Guerre et guérilla urbaines en Tchétchénie


La Russie a annoncé ce jeudi 16 avril 2009 sa décision de cesser les opérations dites "anti-terroristes" en Tchétchénie, qui ont marqué les interventions de l'armée russe sur ce territoire séparatiste depuis presque 10 ans (fin de la 2ème guerre de Tchétchénie début 2000). "De tous les problèmes graves ayant affecté le territoire de la Fédération de Russie depuis son accession à la souveraineté, seule la revendication de l'indépendance tchétchène a provoqué un conflit armé. Ce conflit perdure et s'envenime, malgré toutes les protestations officielles et l'apparente "régularisation" en cours" (Denis Eckert, 2004, Le monde russe, Hachette supérieur, collection Carré géographie, Paris, pp. 56-57).

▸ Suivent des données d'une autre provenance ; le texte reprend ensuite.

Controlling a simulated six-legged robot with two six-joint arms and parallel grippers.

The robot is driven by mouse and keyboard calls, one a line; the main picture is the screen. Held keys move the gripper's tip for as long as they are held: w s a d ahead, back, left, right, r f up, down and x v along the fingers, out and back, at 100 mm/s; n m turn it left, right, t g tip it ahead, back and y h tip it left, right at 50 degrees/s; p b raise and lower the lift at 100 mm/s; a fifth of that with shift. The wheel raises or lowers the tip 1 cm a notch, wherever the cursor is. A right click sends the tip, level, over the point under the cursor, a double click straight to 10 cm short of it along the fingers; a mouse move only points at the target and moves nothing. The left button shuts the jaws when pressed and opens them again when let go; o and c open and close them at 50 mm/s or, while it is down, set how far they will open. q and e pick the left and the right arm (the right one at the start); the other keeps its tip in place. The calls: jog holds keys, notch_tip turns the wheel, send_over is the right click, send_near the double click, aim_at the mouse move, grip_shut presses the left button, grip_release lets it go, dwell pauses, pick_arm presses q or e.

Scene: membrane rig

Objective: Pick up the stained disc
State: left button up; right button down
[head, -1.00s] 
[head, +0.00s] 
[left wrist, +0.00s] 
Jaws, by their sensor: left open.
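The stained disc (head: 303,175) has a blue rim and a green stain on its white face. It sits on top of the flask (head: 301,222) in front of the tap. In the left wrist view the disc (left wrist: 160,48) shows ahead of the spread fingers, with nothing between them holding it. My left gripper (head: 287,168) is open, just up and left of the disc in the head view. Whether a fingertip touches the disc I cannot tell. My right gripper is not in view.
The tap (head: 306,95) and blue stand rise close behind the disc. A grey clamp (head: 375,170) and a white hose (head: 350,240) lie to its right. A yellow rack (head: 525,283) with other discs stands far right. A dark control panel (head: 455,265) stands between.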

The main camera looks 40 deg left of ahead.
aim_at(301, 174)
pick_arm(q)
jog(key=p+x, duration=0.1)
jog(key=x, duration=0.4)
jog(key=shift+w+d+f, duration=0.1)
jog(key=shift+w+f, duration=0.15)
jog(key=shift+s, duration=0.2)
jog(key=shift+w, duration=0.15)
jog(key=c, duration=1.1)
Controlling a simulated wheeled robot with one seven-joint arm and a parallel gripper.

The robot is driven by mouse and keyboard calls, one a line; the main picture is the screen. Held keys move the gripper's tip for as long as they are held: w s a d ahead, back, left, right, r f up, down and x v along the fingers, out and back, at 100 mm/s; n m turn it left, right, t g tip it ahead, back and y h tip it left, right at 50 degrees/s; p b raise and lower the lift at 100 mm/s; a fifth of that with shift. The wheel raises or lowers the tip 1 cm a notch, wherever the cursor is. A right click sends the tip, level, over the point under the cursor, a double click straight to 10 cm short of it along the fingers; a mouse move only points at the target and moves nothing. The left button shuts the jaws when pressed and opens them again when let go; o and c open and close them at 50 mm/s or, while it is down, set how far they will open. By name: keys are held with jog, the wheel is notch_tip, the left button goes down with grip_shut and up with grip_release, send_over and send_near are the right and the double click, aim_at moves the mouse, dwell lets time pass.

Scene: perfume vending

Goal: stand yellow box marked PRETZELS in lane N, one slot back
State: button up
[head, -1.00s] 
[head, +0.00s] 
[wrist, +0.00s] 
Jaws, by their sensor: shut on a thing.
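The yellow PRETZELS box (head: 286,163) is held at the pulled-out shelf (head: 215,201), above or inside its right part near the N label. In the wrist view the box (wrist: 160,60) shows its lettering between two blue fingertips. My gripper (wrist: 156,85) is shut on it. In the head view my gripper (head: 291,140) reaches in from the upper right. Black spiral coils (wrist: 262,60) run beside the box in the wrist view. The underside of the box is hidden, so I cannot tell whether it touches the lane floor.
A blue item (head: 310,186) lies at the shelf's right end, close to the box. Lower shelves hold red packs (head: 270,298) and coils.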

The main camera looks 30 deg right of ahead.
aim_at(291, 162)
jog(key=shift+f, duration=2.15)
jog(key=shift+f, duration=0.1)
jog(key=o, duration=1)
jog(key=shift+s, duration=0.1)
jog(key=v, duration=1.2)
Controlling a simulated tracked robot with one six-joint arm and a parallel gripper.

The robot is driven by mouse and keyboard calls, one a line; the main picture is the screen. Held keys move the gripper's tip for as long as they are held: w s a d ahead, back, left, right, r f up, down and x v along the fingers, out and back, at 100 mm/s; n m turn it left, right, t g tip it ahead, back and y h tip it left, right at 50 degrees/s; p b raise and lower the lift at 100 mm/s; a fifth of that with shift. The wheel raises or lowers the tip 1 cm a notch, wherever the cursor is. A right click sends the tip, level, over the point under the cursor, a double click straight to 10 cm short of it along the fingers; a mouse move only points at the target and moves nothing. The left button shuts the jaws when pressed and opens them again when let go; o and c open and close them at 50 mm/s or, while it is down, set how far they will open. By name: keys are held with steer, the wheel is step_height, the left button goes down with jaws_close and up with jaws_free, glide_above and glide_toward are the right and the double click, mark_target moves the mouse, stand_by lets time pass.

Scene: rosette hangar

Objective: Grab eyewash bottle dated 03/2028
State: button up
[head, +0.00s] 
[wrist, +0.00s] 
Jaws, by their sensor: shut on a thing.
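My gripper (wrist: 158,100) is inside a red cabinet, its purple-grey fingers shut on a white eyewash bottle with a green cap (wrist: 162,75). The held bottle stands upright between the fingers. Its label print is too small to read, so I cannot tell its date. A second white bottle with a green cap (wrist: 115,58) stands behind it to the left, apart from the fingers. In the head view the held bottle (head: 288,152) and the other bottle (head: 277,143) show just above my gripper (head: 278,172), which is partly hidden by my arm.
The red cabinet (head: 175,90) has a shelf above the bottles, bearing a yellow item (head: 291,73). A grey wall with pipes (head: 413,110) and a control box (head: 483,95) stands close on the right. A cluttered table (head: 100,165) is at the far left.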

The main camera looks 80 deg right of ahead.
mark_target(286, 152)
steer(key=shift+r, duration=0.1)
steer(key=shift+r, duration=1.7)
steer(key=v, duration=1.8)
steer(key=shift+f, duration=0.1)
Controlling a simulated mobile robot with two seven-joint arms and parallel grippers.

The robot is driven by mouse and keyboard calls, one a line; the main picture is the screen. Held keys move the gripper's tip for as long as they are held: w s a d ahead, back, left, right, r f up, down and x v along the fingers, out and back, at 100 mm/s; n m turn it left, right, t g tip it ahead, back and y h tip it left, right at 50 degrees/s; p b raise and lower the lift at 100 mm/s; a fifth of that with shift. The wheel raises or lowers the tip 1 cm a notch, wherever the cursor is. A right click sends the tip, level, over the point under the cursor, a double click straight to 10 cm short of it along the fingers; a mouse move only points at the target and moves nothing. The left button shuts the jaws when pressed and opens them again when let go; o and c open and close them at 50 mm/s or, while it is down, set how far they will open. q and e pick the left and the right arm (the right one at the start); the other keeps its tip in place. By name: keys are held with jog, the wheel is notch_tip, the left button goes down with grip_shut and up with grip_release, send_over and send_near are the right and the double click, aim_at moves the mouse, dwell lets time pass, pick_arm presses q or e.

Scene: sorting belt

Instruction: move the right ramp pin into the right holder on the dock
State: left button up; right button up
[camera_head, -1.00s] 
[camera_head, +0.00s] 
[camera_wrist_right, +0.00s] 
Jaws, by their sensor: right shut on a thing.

Le 2 novembre 1991, la Tchétchénie auto-proclame son indépendance, qui n'est pas reconnue par le gouvernement russe. Très rapidement, l'Ingouchie se sépare de la Tchétchénie (4 juin 1992), territoire jugé rebelle par les autorités russes. Vont suivre 2 guerres : la 1ère guerre débute en 1994 et se termine par l'accord de paix de Khassaviourt en août 1996. La 2ème guerre de Tchétchénie débute le 7 août 1999 avec l'arrivée des troupes russes pour repousser un groupe d’extrémistes islamistes venus de Tchétchénie, se réclamant du wahhabisme, conduits par les chefs de guerre Bassaïev et Khatab, qui se sont emparés de quatre villages au sud du Daghestan. La guerre durera jusqu'en 2000, avec le retrait général des rebelles tchétchènes hors de Grozny le 1er février. Dès lors, le conflit s'enlise dans une guérilla urbaine (Voir une chronologie très détaillée jusqu'en 2007 sur le site de La Documentation française).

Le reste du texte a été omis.